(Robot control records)

§

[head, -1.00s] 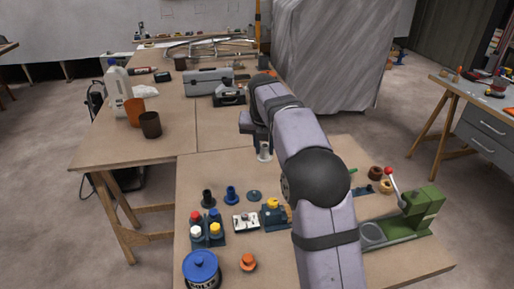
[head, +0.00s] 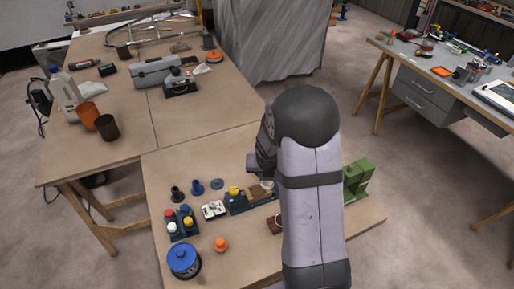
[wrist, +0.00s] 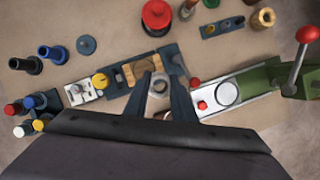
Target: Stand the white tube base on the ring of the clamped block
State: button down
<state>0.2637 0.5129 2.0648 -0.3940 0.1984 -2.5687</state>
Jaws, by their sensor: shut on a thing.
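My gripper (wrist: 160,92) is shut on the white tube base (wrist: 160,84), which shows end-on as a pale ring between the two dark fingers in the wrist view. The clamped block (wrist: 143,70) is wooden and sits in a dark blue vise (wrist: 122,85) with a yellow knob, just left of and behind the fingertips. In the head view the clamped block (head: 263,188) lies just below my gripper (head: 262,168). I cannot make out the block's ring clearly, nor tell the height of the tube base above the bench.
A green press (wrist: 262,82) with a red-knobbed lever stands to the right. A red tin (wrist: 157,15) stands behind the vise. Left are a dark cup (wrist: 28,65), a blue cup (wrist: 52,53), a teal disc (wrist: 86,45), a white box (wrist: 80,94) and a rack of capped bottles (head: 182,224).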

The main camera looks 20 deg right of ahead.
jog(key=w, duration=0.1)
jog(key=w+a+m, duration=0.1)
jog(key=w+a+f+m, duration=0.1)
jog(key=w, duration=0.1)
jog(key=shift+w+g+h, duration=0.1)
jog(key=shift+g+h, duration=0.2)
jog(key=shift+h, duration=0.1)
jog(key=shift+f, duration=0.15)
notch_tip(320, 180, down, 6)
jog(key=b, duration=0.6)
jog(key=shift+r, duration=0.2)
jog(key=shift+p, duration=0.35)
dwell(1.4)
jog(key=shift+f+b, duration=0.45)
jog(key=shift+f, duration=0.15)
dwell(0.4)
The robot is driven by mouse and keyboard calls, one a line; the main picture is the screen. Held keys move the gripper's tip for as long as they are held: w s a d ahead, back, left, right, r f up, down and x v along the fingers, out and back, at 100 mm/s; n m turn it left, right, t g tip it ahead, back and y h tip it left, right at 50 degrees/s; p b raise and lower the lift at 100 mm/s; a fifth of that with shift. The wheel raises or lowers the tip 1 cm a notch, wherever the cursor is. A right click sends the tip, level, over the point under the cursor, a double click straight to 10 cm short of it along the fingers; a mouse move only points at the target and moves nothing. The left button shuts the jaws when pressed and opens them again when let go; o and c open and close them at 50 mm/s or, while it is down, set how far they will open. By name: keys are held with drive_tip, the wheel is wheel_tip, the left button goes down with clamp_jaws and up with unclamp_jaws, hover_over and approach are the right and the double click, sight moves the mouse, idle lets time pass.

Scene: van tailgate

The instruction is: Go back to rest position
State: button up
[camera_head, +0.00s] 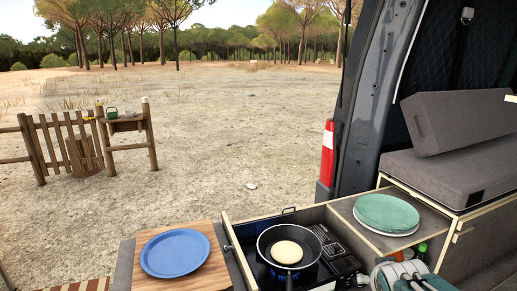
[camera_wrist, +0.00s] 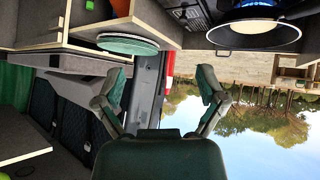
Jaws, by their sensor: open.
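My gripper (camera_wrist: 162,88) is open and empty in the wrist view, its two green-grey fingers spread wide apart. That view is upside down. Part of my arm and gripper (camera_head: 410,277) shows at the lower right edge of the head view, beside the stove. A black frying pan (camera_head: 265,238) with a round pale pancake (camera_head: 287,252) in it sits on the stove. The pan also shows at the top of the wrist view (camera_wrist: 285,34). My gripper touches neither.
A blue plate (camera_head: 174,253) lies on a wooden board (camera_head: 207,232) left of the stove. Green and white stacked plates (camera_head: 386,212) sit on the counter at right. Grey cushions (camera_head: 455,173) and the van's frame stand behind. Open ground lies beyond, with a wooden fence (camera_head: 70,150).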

§

Exercise brief: Give the entries again word for word, but skip the pictures.

Written answer:
[head, -1.00s] 
[head, +0.00s] 
[wrist, +0.00s] 
Target: Stand the white tube base on the ring of the clamped block
State: button down
<state>0.2637 0.5129 2.0648 -0.3940 0.1984 -2.5687</state>
Jaws, by their sensor: shut on a thing.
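My gripper (wrist: 160,92) is shut on the white tube base (wrist: 160,84), which shows end-on as a pale ring between the two dark fingers in the wrist view. The clamped block (wrist: 143,70) is wooden and sits in a dark blue vise (wrist: 122,85) with a yellow knob, just left of and behind the fingertips. In the head view the clamped block (head: 263,188) lies just below my gripper (head: 262,168). I cannot make out the block's ring clearly, nor tell the height of the tube base above the bench.
A green press (wrist: 262,82) with a red-knobbed lever stands to the right. A red tin (wrist: 157,15) stands behind the vise. Left are a dark cup (wrist: 28,65), a blue cup (wrist: 52,53), a teal disc (wrist: 86,45), a white box (wrist: 80,94) and a rack of capped bottles (head: 182,224).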

The main camera looks 20 deg right of ahead.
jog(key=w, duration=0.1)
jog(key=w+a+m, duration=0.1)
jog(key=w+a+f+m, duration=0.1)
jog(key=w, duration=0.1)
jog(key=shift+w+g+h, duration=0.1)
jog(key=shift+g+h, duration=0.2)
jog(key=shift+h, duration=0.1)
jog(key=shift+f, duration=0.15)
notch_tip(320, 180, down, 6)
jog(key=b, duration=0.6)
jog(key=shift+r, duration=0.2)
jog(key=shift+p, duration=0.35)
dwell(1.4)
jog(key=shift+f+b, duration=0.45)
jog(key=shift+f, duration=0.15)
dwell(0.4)
The robot is driven by mouse and keyboard calls, one a line; the main picture is the screen. Held keys move the gripper's tip for as long as they are held: w s a d ahead, back, left, right, r f up, down and x v along the fingers, out and back, at 100 mm/s; n m turn it left, right, t g tip it ahead, back and y h tip it left, right at 50 degrees/s; p b raise and lower the lift at 100 mm/s; a fifth of that with shift. The wheel raises or lowers the tip 1 cm a notch, wherever the cursor is. A right click sends the tip, level, over the point under the cursor, a double click straight to 10 cm short of it along the fingers; a mouse move only points at the target and moves nothing. The left button shuts the jaws when pressed and opens them again when let go; o and c open and close them at 50 mm/s or, while it is down, set how far they will open. By name: keys are held with drive_tip, the wheel is wheel_tip, the left button goes down with clamp_jaws and up with unclamp_jaws, hover_over and approach are the right and the double click, sight moves the mouse, idle lets time pass.

Scene: van tailgate

The instruction is: Go back to rest position
State: button up
[camera_head, +0.00s] 
[camera_wrist, +0.00s] 
Jaws, by their sensor: open.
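My gripper (camera_wrist: 162,88) is open and empty in the wrist view, its two green-grey fingers spread wide apart. That view is upside down. Part of my arm and gripper (camera_head: 410,277) shows at the lower right edge of the head view, beside the stove. A black frying pan (camera_head: 265,238) with a round pale pancake (camera_head: 287,252) in it sits on the stove. The pan also shows at the top of the wrist view (camera_wrist: 285,34). My gripper touches neither.
A blue plate (camera_head: 174,253) lies on a wooden board (camera_head: 207,232) left of the stove. Green and white stacked plates (camera_head: 386,212) sit on the counter at right. Grey cushions (camera_head: 455,173) and the van's frame stand behind. Open ground lies beyond, with a wooden fence (camera_head: 70,150).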

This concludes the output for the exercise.